Report Shines Spotlight on Children and Young Peoples Rights
12 August 2015
On International Youth Day the Human Rights Commission has published its report to the United Nations Committee ahead of the upcoming examination by the Committee on the Rights of the Child. The Commission has identified over 30 areas in Northern Ireland which require attention.
NIHRC Chief Commissioner, Les Allamby commented:
“This report provides us with an invaluable opportunity to shine a spotlight on young people’s rights. The Commission has highlighted a number of recommendations made by the United Nations in 2008 that have not yet been implemented and therefore require urgent action. These include raising the age of criminal responsibility, ending corporal punishment and reducing the use of remand for children in the criminal justice system.”
The Commission has advised that the UN Committee should ask the UK Government, including the Northern Ireland Executive to:
- Take immediate action to increase the minimum age of criminal responsibility from 10 to at least 12 years of age.
- Condemn the ongoing attacks by paramilitary organisations and ask the UK Government and the N.I Executive to take immediate and effective action to address the issue of paramilitary attacks against children.
- Ban smacking of children without delay.
- End Academic Selection-The UN Committee called for academic selection to be abolished in 2008 and despite the end of the 11+, the current system of testing has allowed a ‘two-tier culture’ to remain.
Les Allamby added:
“The purpose of this report is to highlight what areas we believe the United Nations Committee should focus on as it prepares to examine the UK Governments human rights record. We want to make sure Northern Ireland’s circumstances are at the forefront of this process. Human Rights belong to our children and young people. It is important that they are adequately protected.”
The report marks the first stage in the United Nations examination process and the Human Rights Commission welcomes any public feedback as we prepare our future submissions.

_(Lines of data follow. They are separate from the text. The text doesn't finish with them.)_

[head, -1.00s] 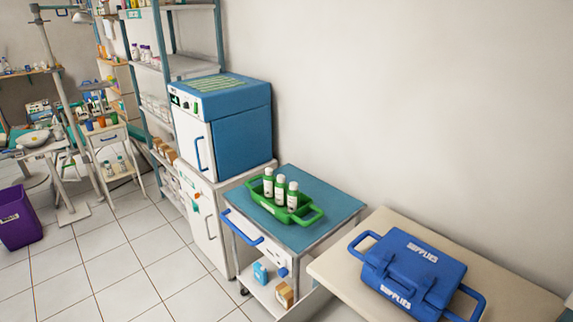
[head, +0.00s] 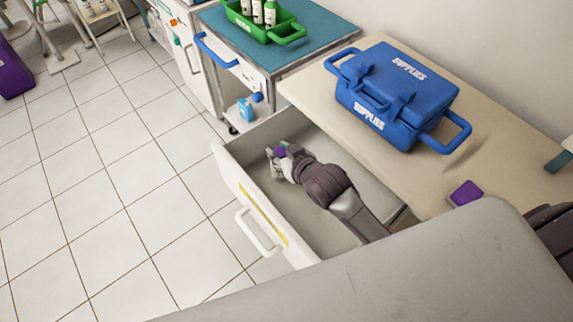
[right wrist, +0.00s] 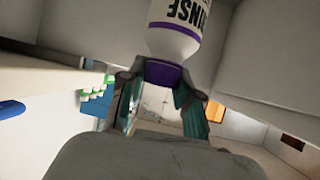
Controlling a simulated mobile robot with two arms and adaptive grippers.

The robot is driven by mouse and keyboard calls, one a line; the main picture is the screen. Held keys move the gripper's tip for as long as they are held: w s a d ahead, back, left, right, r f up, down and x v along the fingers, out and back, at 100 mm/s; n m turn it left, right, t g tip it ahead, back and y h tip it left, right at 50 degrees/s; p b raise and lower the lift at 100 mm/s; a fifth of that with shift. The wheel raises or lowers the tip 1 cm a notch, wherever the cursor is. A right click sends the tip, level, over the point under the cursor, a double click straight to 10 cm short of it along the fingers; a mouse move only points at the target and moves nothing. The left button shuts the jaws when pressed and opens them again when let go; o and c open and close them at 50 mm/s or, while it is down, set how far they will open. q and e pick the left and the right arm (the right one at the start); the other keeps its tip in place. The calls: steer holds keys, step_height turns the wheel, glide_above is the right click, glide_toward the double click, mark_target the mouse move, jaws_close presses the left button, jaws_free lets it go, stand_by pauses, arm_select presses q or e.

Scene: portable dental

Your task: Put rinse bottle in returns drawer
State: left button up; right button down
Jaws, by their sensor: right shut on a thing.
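The rinse bottle (right wrist: 176,35) is white with a purple band and a purple cap, and its printed lettering appears upside down in the right wrist view. My right gripper (right wrist: 165,88) is shut around its purple cap. In the head view my right gripper (head: 279,164) reaches down inside the open white drawer (head: 312,217), near its far left corner, with a bit of purple at the fingers. The bottle's white body is hidden there, so I cannot tell whether it touches the drawer floor. The drawer front carries a yellow strip and a white handle. My left gripper is not in view.
A blue supplies case (head: 400,92) stands on the beige tabletop (head: 310,88) beside the drawer. A small purple item (head: 465,193) is near that tabletop's front edge. A green tray (head: 262,30) with bottles sits on the blue-topped cart (head: 318,35).

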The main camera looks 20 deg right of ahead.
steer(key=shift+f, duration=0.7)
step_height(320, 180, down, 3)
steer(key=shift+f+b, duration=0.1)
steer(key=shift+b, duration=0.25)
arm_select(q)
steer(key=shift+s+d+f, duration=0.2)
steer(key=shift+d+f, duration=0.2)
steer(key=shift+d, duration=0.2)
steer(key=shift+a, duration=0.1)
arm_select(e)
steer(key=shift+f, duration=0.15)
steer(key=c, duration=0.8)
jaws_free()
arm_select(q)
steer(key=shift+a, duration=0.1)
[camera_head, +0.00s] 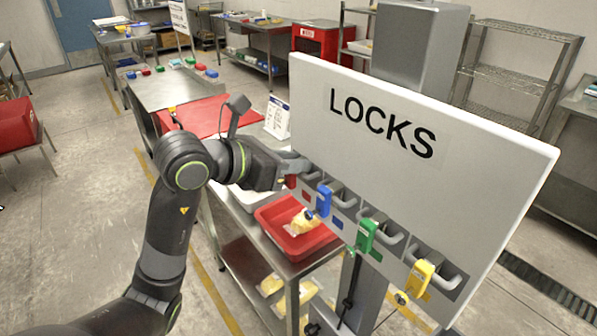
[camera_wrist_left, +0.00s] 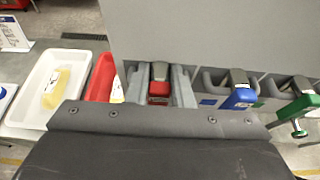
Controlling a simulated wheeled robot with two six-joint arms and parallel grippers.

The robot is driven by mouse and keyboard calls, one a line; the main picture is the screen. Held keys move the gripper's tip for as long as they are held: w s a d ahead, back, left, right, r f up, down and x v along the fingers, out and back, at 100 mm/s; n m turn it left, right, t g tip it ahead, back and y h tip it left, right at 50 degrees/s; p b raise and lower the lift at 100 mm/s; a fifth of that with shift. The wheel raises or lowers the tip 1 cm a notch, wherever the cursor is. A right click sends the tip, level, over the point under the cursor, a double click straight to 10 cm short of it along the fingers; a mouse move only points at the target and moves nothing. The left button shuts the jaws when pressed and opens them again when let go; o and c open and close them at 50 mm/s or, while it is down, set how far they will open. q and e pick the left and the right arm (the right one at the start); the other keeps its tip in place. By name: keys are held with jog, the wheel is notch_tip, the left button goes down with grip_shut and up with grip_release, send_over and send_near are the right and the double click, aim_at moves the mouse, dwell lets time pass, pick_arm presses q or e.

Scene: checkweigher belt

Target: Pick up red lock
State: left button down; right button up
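The red lock (camera_head: 291,181) hangs at the left end of the row on the LOCKS board (camera_head: 400,150). In the head view my left gripper (camera_head: 293,168) is at this lock and hides much of it. In the left wrist view the red lock (camera_wrist_left: 159,92), with its grey shackle above, lies between the two fingers of my left gripper (camera_wrist_left: 160,88). The fingers stand apart on either side of it and look open; firm contact does not show. My right gripper is not in view.
A blue lock (camera_head: 324,201), a green lock (camera_head: 366,235) and a yellow lock (camera_head: 420,277) hang to the right along the board. A red tray (camera_head: 268,217) with a yellow pack stands on the metal table below. A white tray (camera_wrist_left: 28,92) is at the wrist view's left.

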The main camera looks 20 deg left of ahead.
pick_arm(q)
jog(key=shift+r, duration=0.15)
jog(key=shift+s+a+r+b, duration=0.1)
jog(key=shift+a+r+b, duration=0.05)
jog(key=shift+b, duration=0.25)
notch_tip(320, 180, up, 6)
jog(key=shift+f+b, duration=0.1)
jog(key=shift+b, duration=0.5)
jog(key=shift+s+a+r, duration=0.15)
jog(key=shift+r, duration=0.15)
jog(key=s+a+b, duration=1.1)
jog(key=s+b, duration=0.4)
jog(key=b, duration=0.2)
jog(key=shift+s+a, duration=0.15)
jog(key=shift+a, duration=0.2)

For further information please contact Claire Martin on: (028) 9024 3987).
Notes to editors
1. The NIHRC submitted its report to the Committee in July 2015. The performance of the United Kingdom will be considered by the Committee at a pre-session working group in October 2015. The Committee’s examination of the UK will take place at the United Nations offices in Geneva in June 2016.
2. This report marks the first stage in the Commission’s engagement with the UN Committee in this process and the Commission would therefore value any feedback as we prepare our future submissions.
3. Smacking- Corporal Punishment: Article 2 of the Law Reform (Miscellaneous Provisions) (Northern Ireland) Order 2006 remains in force. This provides for the defence of reasonable punishment in respect of common assault tried summarily.
4. Access the Northern Ireland Human Rights Commission’s full report to the Committee here:
5. As part of the NIHRC’s engagement with the United Nations and Council of Europe treaty monitoring processes, it presents this submission regarding the UK’s Fifth Periodic Report on compliance with the United Nations Convention on the Rights of the Child(the Convention) to the UN Committee on the Rights of the Child(the Committee) 72nd Session.
6. The Commission is one of the three ‘A’ status National Human Rights Institutions in the UK. As a National Human Rights Institution the NIHRC engages with and reports to the United Nations’ and Council of Europe’s treaty monitoring processes.
7. The Northern Ireland Human Rights Commission is a statutory public body established in 1999 to promote and protect human rights. In accordance with the Paris Principles the Commission reviews the adequacy and effectiveness of measures undertaken by the UK Government to promote and protect human rights, specifically within Northern Ireland (NI).